» SET TASK:
Check each line for the word "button" and report how many have it. Give nothing else.

» DATA:
######

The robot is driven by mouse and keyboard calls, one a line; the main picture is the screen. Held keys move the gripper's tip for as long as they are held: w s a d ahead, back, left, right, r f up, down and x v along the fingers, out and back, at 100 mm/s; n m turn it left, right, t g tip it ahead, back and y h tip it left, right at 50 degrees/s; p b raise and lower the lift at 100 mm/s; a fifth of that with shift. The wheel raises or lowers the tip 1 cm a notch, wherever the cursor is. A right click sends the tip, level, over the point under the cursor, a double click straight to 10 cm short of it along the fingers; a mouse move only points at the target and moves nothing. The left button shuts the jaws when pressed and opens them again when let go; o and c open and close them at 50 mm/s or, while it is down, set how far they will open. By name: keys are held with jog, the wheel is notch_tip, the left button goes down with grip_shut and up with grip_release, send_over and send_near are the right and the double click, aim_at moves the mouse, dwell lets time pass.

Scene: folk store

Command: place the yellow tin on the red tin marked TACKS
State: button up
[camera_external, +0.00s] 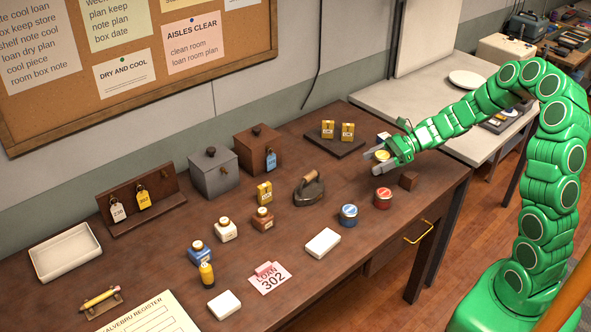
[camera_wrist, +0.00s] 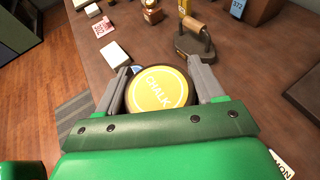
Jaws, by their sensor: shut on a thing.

######

» WORKED ANSWER:
2